Afwijzing aanvraag gecombineerde vergunning voor verblijf en arbeid op basis van negatief UWV-advies

In deze zaak heeft eiser, een Indiase nationaliteit bezittende persoon, beroep ingesteld tegen het besluit van de staatssecretaris van Veiligheid en Justitie, dat zijn aanvraag voor een gecombineerde vergunning voor verblijf en arbeid (GVVA) heeft afgewezen. Eiser had eerder een verblijfsvergunning regulier voor bepaalde tijd, die op 7 oktober 2015 was ingetrokken. Op 22 juni 2017 diende eiser een nieuwe aanvraag in om als magazijnmedewerker te werken voor uitzendorganisatie Randstad Direct B.V. De staatssecretaris vroeg advies aan het UWV, dat op 8 december 2017 concludeerde dat eiser niet voldeed aan de voorwaarden van de Wet arbeid vreemdelingen (Wav). De aanvraag werd afgewezen op 11 december 2017, en het bezwaar van eiser werd ongegrond verklaard in het bestreden besluit.

De rechtbank heeft op 21 december 2018 geoordeeld dat de staatssecretaris zich terecht op het standpunt heeft gesteld dat het advies van het UWV zorgvuldig tot stand is gekomen en inhoudelijk concludent is.

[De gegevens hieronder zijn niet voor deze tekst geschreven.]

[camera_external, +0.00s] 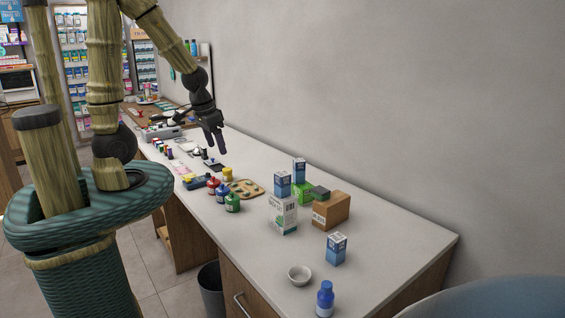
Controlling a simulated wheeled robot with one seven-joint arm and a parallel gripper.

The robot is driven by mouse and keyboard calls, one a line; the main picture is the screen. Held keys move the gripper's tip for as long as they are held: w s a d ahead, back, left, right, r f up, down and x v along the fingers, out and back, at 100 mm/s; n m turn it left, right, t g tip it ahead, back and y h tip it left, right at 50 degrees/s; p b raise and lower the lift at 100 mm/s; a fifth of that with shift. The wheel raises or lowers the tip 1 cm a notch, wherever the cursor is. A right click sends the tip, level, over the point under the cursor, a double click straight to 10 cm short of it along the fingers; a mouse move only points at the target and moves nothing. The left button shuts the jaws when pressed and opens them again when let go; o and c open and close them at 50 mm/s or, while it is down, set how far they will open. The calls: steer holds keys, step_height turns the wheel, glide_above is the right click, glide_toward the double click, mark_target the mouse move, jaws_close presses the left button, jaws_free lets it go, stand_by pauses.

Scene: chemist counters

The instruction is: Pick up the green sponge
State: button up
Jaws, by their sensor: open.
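A small dark green block (320,192), which looks like the green sponge, lies at the back left of the brown cardboard box (333,210), apparently on it. A bright green item (301,189) is just left of it, partly hidden by the boxes in front. I cannot tell for certain which of the two is the sponge. My gripper (217,149) is open and empty, pointing down above the counter, well to the left of both green things and farther back along the counter.
On the counter (390,243), blue-and-white boxes (282,184) and a white carton (283,214) crowd the green things. A wooden tray (259,192) and coloured bottles (232,203) stand left. A white bowl (299,275) and blue bottle (325,298) are in front. The right end is clear; a wall runs behind.

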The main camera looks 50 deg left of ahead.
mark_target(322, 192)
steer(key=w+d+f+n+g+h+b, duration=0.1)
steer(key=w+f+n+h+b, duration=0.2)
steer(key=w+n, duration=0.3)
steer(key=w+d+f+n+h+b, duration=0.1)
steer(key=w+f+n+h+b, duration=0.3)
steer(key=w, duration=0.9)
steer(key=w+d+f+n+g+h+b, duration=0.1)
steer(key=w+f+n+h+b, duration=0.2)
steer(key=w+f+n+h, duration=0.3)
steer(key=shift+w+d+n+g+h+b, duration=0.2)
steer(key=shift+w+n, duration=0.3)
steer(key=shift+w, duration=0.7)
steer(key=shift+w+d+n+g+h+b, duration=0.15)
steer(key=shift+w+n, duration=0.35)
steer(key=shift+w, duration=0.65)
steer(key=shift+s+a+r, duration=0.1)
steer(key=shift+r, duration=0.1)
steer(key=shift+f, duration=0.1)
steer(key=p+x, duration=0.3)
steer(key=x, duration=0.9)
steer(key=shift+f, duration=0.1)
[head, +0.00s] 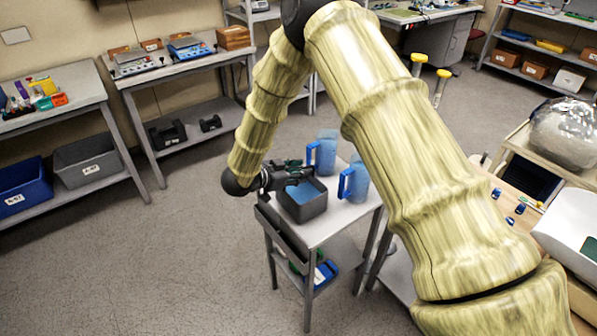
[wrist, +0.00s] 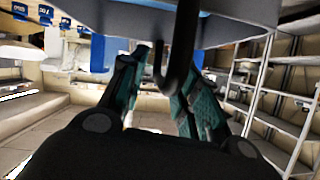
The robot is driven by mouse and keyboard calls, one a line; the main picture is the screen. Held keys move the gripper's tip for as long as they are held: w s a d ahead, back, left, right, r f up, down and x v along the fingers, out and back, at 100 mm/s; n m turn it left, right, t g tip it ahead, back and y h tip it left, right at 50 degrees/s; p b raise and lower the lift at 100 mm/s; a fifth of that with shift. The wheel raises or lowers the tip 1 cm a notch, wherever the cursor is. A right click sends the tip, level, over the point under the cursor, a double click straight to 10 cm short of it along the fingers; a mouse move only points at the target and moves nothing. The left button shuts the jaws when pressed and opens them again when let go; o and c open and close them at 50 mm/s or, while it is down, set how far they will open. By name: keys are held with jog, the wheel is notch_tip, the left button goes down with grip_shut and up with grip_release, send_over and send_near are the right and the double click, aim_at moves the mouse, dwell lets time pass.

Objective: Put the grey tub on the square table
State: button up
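A dark grey tub (head: 303,210) with something blue inside sits on the left part of a small light-topped table (head: 335,221) in the head view. My gripper (head: 294,178) is at the tub's far side, low over or beside its rim; contact cannot be told. In the wrist view my gripper's two teal fingers (wrist: 160,82) stand apart, with a dark curved strip (wrist: 182,55) hanging near them. A large blue-grey surface (wrist: 225,30) fills the top of that view. Another grey tub (head: 88,162) with a white label is on the low shelf at left.
Two blue jugs (head: 354,184) stand on the small table, right of and behind the dark tub. Its lower shelf holds a blue bin (head: 325,273). A blue bin (head: 25,187) is beside the labelled tub. Open floor (head: 180,260) lies left of the table.

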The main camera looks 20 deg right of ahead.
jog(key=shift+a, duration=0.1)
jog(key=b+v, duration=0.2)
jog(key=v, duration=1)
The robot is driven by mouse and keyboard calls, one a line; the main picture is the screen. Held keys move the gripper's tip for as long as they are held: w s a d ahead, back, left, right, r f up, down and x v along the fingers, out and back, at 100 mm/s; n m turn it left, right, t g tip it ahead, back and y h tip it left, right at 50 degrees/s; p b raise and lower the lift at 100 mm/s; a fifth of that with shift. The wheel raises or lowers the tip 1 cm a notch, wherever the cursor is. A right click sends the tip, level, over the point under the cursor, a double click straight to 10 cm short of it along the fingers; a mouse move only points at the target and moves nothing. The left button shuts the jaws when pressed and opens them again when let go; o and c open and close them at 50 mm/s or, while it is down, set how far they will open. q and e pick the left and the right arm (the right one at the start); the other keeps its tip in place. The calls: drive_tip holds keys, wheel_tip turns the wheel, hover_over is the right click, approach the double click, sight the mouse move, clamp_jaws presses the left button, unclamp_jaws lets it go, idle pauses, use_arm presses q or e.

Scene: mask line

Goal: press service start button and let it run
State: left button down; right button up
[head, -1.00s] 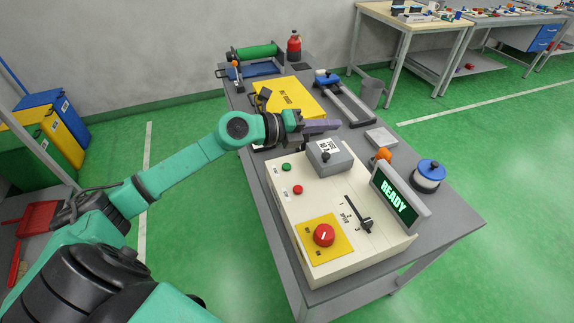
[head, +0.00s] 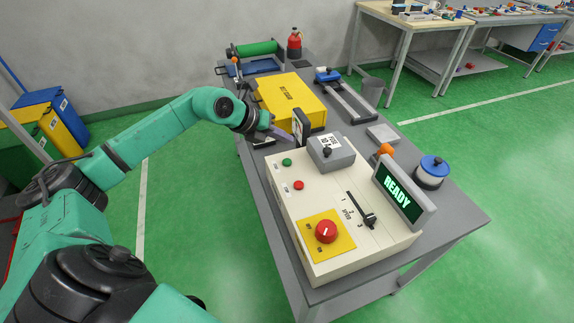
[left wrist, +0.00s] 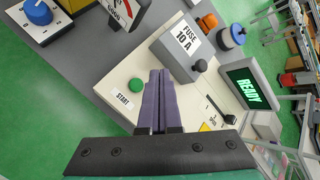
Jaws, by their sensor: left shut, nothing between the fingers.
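The cream control panel (head: 320,200) lies on the grey table. Its green button (head: 287,162) is at the far left; in the left wrist view this green button (left wrist: 137,85) sits beside a START label (left wrist: 123,101). A red button (head: 299,185) is nearer. The display (head: 397,196) reads READY in green. My left gripper (head: 290,137) is shut and empty, its purple fingers (left wrist: 158,85) just beyond the panel's far edge in the head view, above and apart from the green button. In the wrist view the fingers point past the button's right side. My right gripper is out of view.
A grey fuse box (head: 331,153) stands on the panel close to the gripper. A dark gauge (head: 300,124) stands behind the fingers. A red knob (head: 326,232) on a yellow plate and a speed lever (head: 368,219) are nearer. A yellow case (head: 288,98) is farther back.

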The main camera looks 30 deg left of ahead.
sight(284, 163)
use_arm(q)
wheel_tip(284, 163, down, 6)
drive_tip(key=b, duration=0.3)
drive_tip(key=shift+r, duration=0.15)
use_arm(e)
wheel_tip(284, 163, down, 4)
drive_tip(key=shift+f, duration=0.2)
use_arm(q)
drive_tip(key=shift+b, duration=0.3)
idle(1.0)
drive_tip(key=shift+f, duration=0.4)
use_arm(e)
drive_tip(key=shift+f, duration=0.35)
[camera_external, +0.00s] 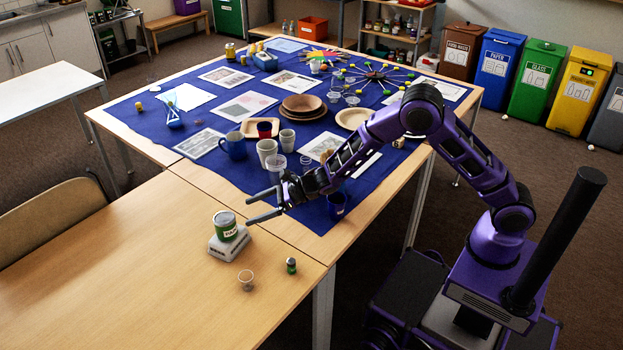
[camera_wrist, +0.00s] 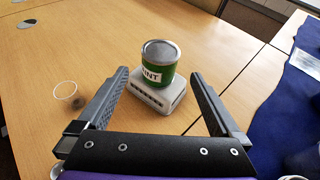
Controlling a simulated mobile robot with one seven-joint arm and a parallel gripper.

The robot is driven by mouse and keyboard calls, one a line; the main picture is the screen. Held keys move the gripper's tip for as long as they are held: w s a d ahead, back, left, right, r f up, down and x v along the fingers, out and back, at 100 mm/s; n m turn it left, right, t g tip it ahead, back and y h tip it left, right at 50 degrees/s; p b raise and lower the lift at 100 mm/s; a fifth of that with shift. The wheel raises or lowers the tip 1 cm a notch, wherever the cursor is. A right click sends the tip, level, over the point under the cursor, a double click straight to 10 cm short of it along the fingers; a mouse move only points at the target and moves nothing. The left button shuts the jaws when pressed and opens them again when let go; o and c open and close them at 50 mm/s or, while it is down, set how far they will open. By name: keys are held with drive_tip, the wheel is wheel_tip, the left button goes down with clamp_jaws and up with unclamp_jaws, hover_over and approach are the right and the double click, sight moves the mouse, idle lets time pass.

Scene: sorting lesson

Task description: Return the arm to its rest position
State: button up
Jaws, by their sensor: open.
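My purple arm (camera_external: 475,160) reaches left from its base over the blue-covered table. My gripper (camera_external: 262,203) is open with nothing between its fingers, above the wooden table near the cloth's edge. In the wrist view, the two fingers of my gripper (camera_wrist: 165,105) stand wide apart. A green paint can (camera_external: 226,225) stands upright on a small white device (camera_external: 229,246), just left of the fingertips and apart from them. The can (camera_wrist: 158,65) and the white device (camera_wrist: 158,95) also show beyond the fingers in the wrist view.
A clear cup (camera_external: 246,279) and a small green-and-dark jar (camera_external: 291,265) stand near the table's front edge. Behind my gripper, the blue cloth (camera_external: 150,135) holds cups, plates and sheets. The wooden table's left part is clear.

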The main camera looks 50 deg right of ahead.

Eiser heeft geen ander deskundigenadvies overgelegd en zijn argumenten over de arbeidsmarkt werden als te algemeen beschouwd. De rechtbank concludeerde dat er voldoende aanbod van personeel op de arbeidsmarkt was voor de functie van magazijnmedewerker en dat de werkgever niet had aangetoond voldoende inspanningen te hebben verricht om de functie door prioriteitgenietend aanbod (pga) te vervullen. Het beroep van eiser werd ongegrond verklaard, en er werd geen proceskostenveroordeling opgelegd.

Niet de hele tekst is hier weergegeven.